Idris language tutorial has simple and understandable example of the idea of Dependent Types: http://docs.idris-lang.org/en/latest/tutorial/typesfuns.html#first-class-types
Here is the code:
isSingleton : Bool -> Type
isSingleton True = Int
isSingleton False = List Int
mkSingle : (x : Bool) -> isSingleton x
mkSingle True = 0
mkSingle False = []
sum : (single : Bool) -> isSingleton single -> Int
sum True x = x
sum False [] = 0
sum False (x :: xs) = x + sum False xs
I decided to spend more time on this example. What bothers me in sum function is that I need to explicitly pass single : Bool value to function. I don't want to do this and I want compiler to guess what this boolean value should be. Hence I pass only Int or List Int to sum function there should be 1-to-1 correspondence between boolean value and type of argument (if I pass some other type this just mustn't type check).
Of course, I understand, this is not possible in general case. Such compiler tricks require my function isSingleton (or any other similar function) be injective. But for this case it should be possible as it seems to me...
So I started with next implementation: I just made single argument implicit.

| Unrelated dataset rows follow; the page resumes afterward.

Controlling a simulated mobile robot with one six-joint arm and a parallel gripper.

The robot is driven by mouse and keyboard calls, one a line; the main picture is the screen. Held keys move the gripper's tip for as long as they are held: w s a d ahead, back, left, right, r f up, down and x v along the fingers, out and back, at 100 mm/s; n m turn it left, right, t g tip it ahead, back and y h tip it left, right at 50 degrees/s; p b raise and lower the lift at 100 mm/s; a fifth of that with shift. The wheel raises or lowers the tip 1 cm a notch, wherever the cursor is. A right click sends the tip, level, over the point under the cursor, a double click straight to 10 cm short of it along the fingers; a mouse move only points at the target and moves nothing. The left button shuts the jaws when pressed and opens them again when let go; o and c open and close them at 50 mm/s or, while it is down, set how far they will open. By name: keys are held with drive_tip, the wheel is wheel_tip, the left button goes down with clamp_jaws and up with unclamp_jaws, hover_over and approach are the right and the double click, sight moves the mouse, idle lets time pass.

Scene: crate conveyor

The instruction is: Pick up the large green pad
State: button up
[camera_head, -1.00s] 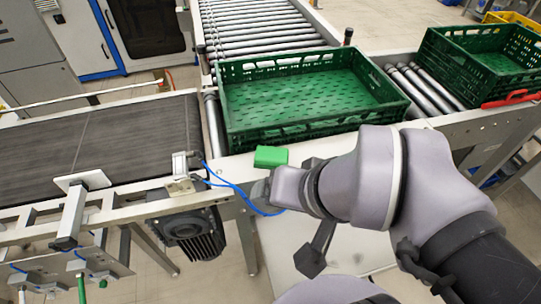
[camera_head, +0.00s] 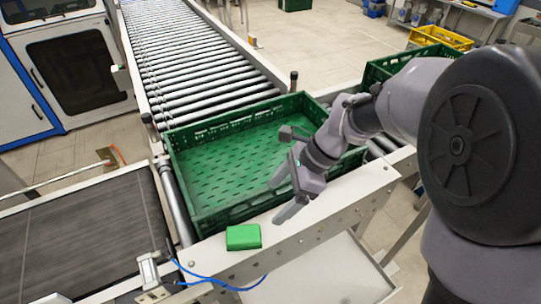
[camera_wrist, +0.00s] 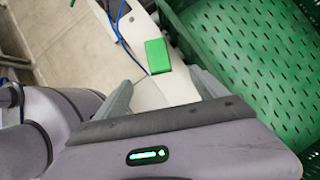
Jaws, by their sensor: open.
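The green pad (camera_head: 243,237) is a small bright green block lying flat on the pale metal ledge (camera_head: 325,212), beside the near wall of the green crate. In the wrist view the pad (camera_wrist: 157,56) lies beyond my fingers and between their directions, apart from both. My gripper (camera_head: 278,194) is open and empty. It is above the ledge and crate edge, to the right of the pad in the head view. Both fingers also show in the wrist view (camera_wrist: 162,90).
The empty green crate (camera_head: 180,152) stands on rollers right behind the ledge. A dark belt conveyor (camera_head: 80,235) is at left. A blue cable (camera_head: 215,284) runs just in front of the pad. A second green crate (camera_head: 376,72) is partly hidden behind my arm.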

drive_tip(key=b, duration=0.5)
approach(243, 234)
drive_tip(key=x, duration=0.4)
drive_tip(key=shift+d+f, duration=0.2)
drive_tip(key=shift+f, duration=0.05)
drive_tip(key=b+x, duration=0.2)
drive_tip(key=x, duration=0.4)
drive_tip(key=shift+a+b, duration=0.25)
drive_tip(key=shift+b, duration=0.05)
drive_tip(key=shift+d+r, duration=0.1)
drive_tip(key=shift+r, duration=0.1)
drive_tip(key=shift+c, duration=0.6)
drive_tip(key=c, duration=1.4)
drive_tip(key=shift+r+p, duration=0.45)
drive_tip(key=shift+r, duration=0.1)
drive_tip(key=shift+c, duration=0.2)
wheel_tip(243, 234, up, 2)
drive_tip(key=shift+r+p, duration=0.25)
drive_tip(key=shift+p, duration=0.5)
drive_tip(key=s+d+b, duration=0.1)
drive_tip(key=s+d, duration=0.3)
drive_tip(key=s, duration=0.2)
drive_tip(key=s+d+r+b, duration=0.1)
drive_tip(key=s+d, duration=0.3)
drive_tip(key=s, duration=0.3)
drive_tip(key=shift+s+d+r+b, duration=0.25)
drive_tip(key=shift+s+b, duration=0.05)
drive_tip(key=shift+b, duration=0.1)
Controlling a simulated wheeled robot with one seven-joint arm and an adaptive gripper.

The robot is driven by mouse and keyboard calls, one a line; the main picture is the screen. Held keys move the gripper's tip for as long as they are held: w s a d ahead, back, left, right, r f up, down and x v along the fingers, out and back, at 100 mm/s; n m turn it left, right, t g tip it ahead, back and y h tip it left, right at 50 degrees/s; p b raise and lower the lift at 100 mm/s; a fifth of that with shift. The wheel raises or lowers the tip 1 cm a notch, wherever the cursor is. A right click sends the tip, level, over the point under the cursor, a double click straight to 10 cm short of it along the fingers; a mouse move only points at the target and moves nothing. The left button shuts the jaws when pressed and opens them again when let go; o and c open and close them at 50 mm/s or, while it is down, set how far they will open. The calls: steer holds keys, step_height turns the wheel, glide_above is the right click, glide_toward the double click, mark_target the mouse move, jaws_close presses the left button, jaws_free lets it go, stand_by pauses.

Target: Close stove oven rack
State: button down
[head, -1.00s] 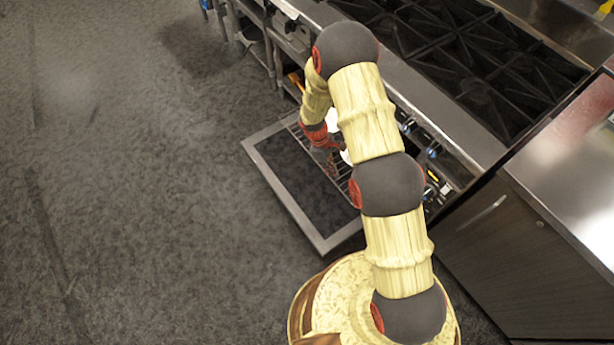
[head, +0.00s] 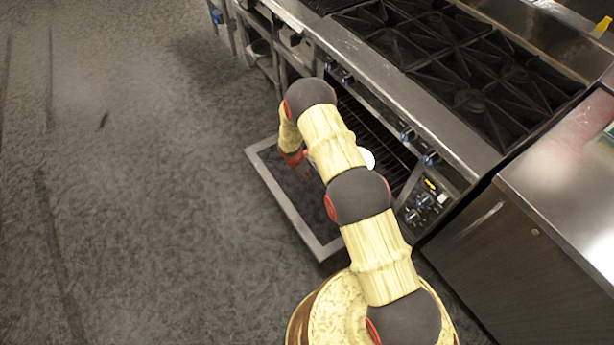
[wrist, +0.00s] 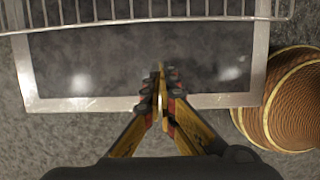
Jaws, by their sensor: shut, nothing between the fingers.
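The stove's oven door (head: 292,215) is lowered open, a pale metal frame around a dark panel. The wire oven rack (head: 385,140) shows in the oven opening in the head view, partly hidden by my arm. In the wrist view the rack (wrist: 130,20) crosses the top of the picture, its front bar over the far part of the door (wrist: 90,103). My gripper (wrist: 161,75) is shut and empty above the door, on the near side of the rack, with a gap between them in the picture. In the head view my arm mostly hides the gripper.
The black burner grates (head: 470,80) lie above the oven. Control knobs (head: 420,200) stand at its right front. A metal cabinet (head: 520,250) is at the right. A small white object (head: 367,158) shows beside my arm. The grey floor at left is clear.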

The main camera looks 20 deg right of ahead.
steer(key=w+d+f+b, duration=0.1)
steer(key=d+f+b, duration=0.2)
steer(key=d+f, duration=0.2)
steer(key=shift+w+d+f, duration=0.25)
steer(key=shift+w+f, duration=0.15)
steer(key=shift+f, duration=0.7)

sum : {single : Bool} -> isSingleton single -> Int
sum {single = True} x = x
sum {single = False} [] = 0
sum {single = False} (x :: xs) = x + sum' {single = False} xs
Well, it doesn't really solve my problem because I still need to call this function in the next way:
sum {single=True} 1
But I read in tutorial about auto keyword. Though I don't quite understand what auto does (because I didn't find description of it) I decided to patch my function just a little bit more:
sum' : {auto single : Bool} -> isSingleton single -> Int
sum' {single = True} x = x
sum' {single = False} [] = 0
sum' {single = False} (x :: xs) = x + sum' {single = False} xs
And it works for lists!
*DepFun> :t sum'
sum' : {auto single : Bool} -> isSingleton single -> Int
*DepFun> sum' [1,2,3]
6 : Int
But doesn't work for single value :(
*DepFun> sum' 3
When checking an application of function Main.sum':
List Int is not a numeric type
Can someone explain is it actually possible to achieve my goal in such injective function usages currently? I watched this short video about proving something is injective: https://www.youtube.com/watch?v=7Ml8u7DFgAk
But I don't understand how I can use such proofs in my example. If this is not possible what is the best way to write such functions?
The auto keyword basically tells Idris, "Find me any value of this type". So you're liable to get the wrong answer unless that type only contains one value. Idris sees {auto x : Bool} and fills it in with any old Bool, namely False. It doesn't use its knowledge of later arguments to help it choose - information doesn't flow from right to left.
One fix would be to make the information flow in the other direction. Rather using a universe-style construction as you have above, write a function accepting an arbitrary type and use a predicate to refine it to the two options you want. This way Idris can look at the type of the preceding argument and pick the only value of IsListOrInt whose type matches.
data IsListOrInt a where
IsInt : IsListOrInt Int
IsList : IsListOrInt (List Int)
sum : a -> {auto isListOrInt : IsListOrInt a} -> Int
sum x {IsInt} = x
sum [] {IsList} = 0
sum (x :: xs) {IsList} = x + sum xs
Now, in this case the search space is small enough (two values - True and False) that Idris could feasibly explore every option in a brute-force fashion and pick the first one that results in a program which passes the type checker, but that algorithm doesn't scale well when the types are much bigger than two, or when trying to infer multiple values.
Compare the left-to-right nature of the information flow in the above example with the behaviour of regular non-auto braces, which instruct Idris to find the result in a bidirectional fashion using unification. As you note, this could only succeed when the type functions in question are injective. You could structure your input as a separate, indexed datatype, and allow Idris to look at the constructor to find b using unification.
data OneOrMany isOne where
One : Int -> OneOrMany True
Many : List Int -> OneOrMany False
sum : {b : Bool} -> OneOrMany b -> Int
sum (One x) = x
sum (Many []) = 0
sum (Many (x :: xs)) = x + sum (Many xs)
test = sum (One 3) + sum (Many [29, 43])
Predicting when the machine will or won't be able to guess what you mean is an important skill in dependently-typed programming; you'll find yourself getting better at it with more experience.
Of course, in this case it's all moot because lists already have one-or-many semantics. Write your function over plain old lists; then if you need to apply it to a single value you can just wrap it in a singleton list.